- [Instruction]: Restate the full set of records exactly, word for word.

- [Recorded information]:
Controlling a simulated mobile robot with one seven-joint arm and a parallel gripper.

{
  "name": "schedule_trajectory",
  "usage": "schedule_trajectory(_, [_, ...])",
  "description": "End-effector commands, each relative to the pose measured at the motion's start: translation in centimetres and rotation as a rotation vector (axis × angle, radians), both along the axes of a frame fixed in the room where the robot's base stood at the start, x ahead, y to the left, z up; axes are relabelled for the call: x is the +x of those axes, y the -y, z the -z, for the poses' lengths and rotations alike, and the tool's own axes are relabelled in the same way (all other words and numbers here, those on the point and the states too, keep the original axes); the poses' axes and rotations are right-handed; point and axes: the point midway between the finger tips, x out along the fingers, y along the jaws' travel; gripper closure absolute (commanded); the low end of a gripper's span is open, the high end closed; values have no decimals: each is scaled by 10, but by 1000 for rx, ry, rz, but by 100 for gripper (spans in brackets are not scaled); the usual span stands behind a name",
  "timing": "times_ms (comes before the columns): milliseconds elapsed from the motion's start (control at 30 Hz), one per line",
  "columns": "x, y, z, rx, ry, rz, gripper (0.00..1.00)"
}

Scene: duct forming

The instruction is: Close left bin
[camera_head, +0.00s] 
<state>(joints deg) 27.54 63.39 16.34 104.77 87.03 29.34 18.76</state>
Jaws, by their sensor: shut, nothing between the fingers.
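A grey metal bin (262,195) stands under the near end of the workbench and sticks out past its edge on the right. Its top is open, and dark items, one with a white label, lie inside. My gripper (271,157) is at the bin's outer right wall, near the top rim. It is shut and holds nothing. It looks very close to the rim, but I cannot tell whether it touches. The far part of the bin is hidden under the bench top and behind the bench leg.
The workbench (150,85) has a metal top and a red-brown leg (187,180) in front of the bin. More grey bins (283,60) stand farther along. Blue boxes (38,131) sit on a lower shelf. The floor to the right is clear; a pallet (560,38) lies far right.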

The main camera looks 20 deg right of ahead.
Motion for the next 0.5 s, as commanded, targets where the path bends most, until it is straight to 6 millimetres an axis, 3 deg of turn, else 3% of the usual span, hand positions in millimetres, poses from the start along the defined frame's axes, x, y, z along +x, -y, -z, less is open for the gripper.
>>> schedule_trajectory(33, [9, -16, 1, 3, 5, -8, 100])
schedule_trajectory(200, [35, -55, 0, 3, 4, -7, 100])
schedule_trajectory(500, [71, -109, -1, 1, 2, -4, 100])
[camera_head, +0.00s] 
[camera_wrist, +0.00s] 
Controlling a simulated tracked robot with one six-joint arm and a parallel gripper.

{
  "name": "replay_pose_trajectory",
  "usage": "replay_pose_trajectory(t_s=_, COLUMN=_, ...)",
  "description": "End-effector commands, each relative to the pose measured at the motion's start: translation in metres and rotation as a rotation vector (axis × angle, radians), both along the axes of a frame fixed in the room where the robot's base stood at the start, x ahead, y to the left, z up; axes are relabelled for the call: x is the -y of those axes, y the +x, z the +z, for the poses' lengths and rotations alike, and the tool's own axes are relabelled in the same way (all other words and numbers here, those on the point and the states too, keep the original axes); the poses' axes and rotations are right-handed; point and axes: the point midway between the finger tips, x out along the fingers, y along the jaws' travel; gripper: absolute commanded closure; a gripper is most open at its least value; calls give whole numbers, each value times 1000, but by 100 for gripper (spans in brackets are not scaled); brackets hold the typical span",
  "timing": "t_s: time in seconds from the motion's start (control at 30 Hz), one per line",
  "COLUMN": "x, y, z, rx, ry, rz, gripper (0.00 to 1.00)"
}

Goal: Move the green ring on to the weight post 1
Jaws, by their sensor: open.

- [Solution below]:
Controlling a simulated mobile robot with one seven-joint arm and a parallel gripper.

{
  "name": "schedule_trajectory",
  "usage": "schedule_trajectory(_, [_, ...])",
  "description": "End-effector commands, each relative to the pose measured at the motion's start: translation in centimetres and rotation as a rotation vector (axis × angle, radians), both along the axes of a frame fixed in the room where the robot's base stood at the start, x ahead, y to the left, z up; axes are relabelled for the call: x is the +x of those axes, y the -y, z the -z, for the poses' lengths and rotations alike, and the tool's own axes are relabelled in the same way (all other words and numbers here, those on the point and the states too, keep the original axes); the poses' axes and rotations are right-handed; point and axes: the point midway between the finger tips, x out along the fingers, y along the jaws' travel; gripper closure absolute (commanded); the low end of a gripper's span is open, the high end closed; values have no decimals: each is scaled by 10, but by 1000 for rx, ry, rz, but by 100 for gripper (spans in brackets are not scaled); the usual span stands behind a name",
  "timing": "times_ms (comes before the columns): milliseconds elapsed from the motion's start (control at 30 Hz), one per line",
  "columns": "x, y, z, rx, ry, rz, gripper (0.00..1.00)"
}

Scene: duct forming

The instruction is: Close left bin
[camera_head, +0.00s] 
<state>(joints deg) 27.54 63.39 16.34 104.77 87.03 29.34 18.76</state>
Jaws, by their sensor: shut, nothing between the fingers.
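A grey metal bin (262,195) stands under the near end of the workbench and sticks out past its edge on the right. Its top is open, and dark items, one with a white label, lie inside. My gripper (271,157) is at the bin's outer right wall, near the top rim. It is shut and holds nothing. It looks very close to the rim, but I cannot tell whether it touches. The far part of the bin is hidden under the bench top and behind the bench leg.
The workbench (150,85) has a metal top and a red-brown leg (187,180) in front of the bin. More grey bins (283,60) stand farther along. Blue boxes (38,131) sit on a lower shelf. The floor to the right is clear; a pallet (560,38) lies far right.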

The main camera looks 20 deg right of ahead.
Motion for the next 0.5 s, as commanded, targets where the path bends most, until it is straight to 6 millimetres an axis, 3 deg of turn, else 3% of the usual span, hand positions in millimetres, poses from the start along the defined frame's axes, x, y, z along +x, -y, -z, less is open for the gripper.
>>> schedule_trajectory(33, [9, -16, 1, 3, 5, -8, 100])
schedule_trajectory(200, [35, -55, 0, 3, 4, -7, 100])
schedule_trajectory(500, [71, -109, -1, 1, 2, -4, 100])
[camera_head, +0.00s] 
[camera_wrist, +0.00s] 
Controlling a simulated tracked robot with one six-joint arm and a parallel gripper.

{
  "name": "replay_pose_trajectory",
  "usage": "replay_pose_trajectory(t_s=_, COLUMN=_, ...)",
  "description": "End-effector commands, each relative to the pose measured at the motion's start: translation in metres and rotation as a rotation vector (axis × angle, radians), both along the axes of a frame fixed in the room where the robot's base stood at the start, x ahead, y to the left, z up; axes are relabelled for the call: x is the -y of those axes, y the +x, z the +z, for the poses' lengths and rotations alike, and the tool's own axes are relabelled in the same way (all other words and numbers here, those on the point and the states too, keep the original axes); the poses' axes and rotations are right-handed; point and axes: the point midway between the finger tips, x out along the fingers, y along the jaws' travel; gripper: absolute commanded closure; a gripper is most open at its least value; calls give whole numbers, each value times 1000, but by 100 for gripper (spans in brackets are not scaled); brackets hold the typical span",
  "timing": "t_s: time in seconds from the motion's start (control at 30 Hz), one per line",
  "COLUMN": "x, y, z, rx, ry, rz, gripper (0.00 to 1.00)"
}

Goal: Move the green ring on to the weight post 1
Jaws, by their sensor: open.

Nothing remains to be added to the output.